Let $E/\mathbb{Q}$ be a finite dimensional field extension of $\mathbb{Q}$.
Suppose
$dim$ $E/ \mathbb{Q}$ = 6
and
$Q \subset F_1 \subset E$,
$Q \subset F_2 \subset E$
are subextensions with
$dim$ $F_1 / E=2 $,
$dim$ $F_2 / E=3$.
Let $z_1 \in F_1$ and $z_2 \in F_2$ with $z_1,z_2 \not\in \mathbb{Q}$. Must there exist $c_1,c_2 \in \mathbb{Q}$ such that
$\mathbb{Q}(c_1 * z_1 + c_2 * z_2) = E$
I think this is related to the Theorem of the Primitive Element but I can not see how to use it. Can someone help me?

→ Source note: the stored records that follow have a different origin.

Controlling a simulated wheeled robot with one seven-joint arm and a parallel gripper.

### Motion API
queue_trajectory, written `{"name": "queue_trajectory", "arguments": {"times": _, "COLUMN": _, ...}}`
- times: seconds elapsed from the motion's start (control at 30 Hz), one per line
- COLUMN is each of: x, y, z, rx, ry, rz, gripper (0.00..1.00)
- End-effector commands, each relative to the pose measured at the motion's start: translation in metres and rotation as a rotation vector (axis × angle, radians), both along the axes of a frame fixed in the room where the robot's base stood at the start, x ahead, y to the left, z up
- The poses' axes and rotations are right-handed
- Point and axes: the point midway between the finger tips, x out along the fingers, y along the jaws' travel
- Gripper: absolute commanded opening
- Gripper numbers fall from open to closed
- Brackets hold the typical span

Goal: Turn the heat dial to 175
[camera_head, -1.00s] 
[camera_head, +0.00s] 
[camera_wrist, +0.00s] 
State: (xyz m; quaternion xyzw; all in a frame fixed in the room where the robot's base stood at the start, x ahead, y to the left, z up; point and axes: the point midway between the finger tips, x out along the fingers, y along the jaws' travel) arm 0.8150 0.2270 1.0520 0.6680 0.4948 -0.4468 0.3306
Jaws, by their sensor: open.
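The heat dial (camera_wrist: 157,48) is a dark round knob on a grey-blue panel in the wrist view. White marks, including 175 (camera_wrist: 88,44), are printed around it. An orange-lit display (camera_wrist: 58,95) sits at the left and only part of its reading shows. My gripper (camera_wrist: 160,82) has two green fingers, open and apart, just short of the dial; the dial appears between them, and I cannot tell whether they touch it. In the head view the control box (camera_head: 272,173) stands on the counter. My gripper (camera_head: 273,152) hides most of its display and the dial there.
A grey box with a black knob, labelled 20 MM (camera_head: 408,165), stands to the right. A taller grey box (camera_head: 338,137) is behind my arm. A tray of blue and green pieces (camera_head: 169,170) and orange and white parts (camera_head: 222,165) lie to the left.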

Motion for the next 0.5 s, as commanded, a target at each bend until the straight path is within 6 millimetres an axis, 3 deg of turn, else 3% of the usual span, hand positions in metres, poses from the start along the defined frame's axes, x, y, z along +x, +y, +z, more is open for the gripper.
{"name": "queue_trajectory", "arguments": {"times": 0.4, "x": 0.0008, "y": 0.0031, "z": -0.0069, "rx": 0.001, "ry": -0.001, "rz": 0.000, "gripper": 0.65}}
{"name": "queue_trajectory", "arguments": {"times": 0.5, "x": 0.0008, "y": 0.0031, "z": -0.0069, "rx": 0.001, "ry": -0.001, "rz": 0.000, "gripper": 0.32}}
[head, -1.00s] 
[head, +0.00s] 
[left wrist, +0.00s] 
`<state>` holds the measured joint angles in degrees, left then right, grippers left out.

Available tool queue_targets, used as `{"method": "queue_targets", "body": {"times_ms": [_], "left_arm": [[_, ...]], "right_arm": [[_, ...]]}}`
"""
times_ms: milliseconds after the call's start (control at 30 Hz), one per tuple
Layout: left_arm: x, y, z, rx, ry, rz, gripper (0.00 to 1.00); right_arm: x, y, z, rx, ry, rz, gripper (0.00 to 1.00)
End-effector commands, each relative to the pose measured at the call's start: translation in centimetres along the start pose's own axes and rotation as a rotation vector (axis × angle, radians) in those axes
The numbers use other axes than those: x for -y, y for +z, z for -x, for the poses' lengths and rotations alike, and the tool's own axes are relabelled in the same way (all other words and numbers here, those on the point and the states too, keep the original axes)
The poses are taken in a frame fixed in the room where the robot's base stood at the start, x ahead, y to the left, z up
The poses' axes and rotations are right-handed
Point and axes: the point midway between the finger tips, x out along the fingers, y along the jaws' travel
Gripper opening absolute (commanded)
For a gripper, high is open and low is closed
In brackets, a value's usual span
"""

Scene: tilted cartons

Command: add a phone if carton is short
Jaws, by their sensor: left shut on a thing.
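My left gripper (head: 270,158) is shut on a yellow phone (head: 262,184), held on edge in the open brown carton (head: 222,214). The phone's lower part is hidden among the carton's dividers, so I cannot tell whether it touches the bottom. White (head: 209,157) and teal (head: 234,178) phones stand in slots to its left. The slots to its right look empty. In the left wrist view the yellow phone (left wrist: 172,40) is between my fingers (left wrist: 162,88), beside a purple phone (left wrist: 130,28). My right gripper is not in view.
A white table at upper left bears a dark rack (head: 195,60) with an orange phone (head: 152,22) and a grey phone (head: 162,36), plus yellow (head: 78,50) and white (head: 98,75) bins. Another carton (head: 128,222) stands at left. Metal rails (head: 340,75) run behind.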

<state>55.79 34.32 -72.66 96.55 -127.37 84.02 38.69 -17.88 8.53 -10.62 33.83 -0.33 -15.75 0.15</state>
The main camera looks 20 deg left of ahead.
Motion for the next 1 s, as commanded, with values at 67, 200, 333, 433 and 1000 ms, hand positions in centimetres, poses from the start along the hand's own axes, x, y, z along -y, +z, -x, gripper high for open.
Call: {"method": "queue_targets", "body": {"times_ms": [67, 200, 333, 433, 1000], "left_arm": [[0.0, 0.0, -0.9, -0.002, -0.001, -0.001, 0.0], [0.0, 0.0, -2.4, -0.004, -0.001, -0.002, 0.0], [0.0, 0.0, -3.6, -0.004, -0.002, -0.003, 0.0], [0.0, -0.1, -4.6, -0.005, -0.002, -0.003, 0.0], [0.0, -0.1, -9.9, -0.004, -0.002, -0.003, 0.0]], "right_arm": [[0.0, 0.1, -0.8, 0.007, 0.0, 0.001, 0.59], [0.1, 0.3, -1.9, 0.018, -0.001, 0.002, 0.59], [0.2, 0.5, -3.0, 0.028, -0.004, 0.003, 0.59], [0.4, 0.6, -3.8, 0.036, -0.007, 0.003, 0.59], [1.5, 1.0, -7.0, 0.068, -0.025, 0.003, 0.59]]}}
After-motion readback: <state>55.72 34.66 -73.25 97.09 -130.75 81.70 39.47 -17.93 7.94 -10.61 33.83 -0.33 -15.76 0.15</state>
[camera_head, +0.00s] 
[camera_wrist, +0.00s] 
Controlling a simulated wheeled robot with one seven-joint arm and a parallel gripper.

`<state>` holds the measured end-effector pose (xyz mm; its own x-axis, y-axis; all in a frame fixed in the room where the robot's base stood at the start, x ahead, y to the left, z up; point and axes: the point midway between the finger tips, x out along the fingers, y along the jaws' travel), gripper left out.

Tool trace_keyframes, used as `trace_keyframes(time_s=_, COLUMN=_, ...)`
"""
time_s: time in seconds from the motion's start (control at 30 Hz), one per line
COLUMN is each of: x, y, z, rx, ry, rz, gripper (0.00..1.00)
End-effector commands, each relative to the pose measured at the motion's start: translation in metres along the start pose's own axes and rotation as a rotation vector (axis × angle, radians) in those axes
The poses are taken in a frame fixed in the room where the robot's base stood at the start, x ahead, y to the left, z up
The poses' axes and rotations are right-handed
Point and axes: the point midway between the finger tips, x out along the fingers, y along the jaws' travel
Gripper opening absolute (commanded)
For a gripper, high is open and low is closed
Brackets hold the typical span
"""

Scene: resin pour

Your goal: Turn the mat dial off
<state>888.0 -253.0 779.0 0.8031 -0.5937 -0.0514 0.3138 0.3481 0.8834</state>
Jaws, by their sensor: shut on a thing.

First note that $\mathbb Q(z_1,z_2)=E$. This is because $[F_1:\mathbb Q]$ and $[F_2:\mathbb Q]$ are prime. Spelled out a little bit more, $[\mathbb Q(z_1):\mathbb Q]\neq1$ and $[\mathbb Q(z_1):\mathbb Q]\mid[F_1:\mathbb Q]=2$, so $[\mathbb Q(z_1):\mathbb Q]=2$ and $\mathbb Q(z_1)=F_1$. Similarly, $\mathbb Q(z_2)=F_2$, so $\mathbb Q(z_1,z_2)=F_1F_2=E$. Once you know this, you're done by the Primitive Element theorem since it guarantees a primitive element of the form $z_1+cz_2$ with $c\in\mathbb Q$. If you don't know why your primitive element can to taken to be in this form, read on.
Consider some choice of $c\in\mathbb Q$, and let $z_c=z_1+cz_2$. What does it take to have $E_c:=\mathbb Q(z_c)=E$? Well, one sufficient (& necessary) condition would be that $\sigma(z_c)\neq\sigma'(z_c)$ for any two distinct embeddings $\sigma,\sigma':E\to\overline{\mathbb Q}$. This is because each embedding $E\to\overline{\mathbb Q}$ restricts to an embedding $E_c\to\overline{\mathbb Q}$, and so this would show that $\#\{E\to\overline{\mathbb Q}\}=\#\{E_c\to\overline{\mathbb Q}\}$ but in general for a field extension $F/\mathbb Q$, we have $[F:Q]=\#\{F\to\overline{\mathbb Q}\}$.
With this in mind, we aim to show that some choice of $c$ has this desired property. To show this, consider the polynomial $$f(\lambda)=\prod_{\substack{\sigma,\sigma':E\to\overline{\mathbb Q}\\\sigma\neq\sigma'}}(\sigma(z_\lambda)-\sigma'(z_\lambda)).$$ Note that $f(\lambda)\in\mathbb Q[\lambda]$ since it's fixed by all embeddings $E\to\overline{\mathbb Q}$ (since they just permute its factors). Hence, because polynomials only have finitely many roots while $\mathbb Q$ is infinite, there must exist some $c\in\mathbb Q$ such that $f(c)\neq0$. By construction, this means that $\sigma(z_c)\neq\sigma'(z_c)$ for every pair of distinct embeddings $\sigma,\sigma':E\to\overline{\mathbb Q}$ which is exactly what we wanted in order to show that $\mathbb Q(z_c)=E$.
Edit: Forgot to mention one thing. We know that $f(\lambda)$ is nonzero precisely because $z_1,z_2$ generate $E$. We can write $f$ as $$f(\lambda)=\prod_{\substack{\sigma,\sigma':E\to\overline{\mathbb Q}\\\sigma\neq\sigma'}}\bigg(\big(\sigma(z_1)-\sigma'(z_1)\big)+\lambda\big(\sigma(z_2)-\sigma'(z_2)\big)\bigg).$$ Since $z_1,z_2$ generate $E$, an embedding $E\to\overline{\mathbb Q}$ is determined by its what it does to $z_1$ and $z_2$, so we must have $\sigma(z_1)\neq\sigma'(z_1)$ or $\sigma(z_2)\neq\sigma'(z_2)$ always.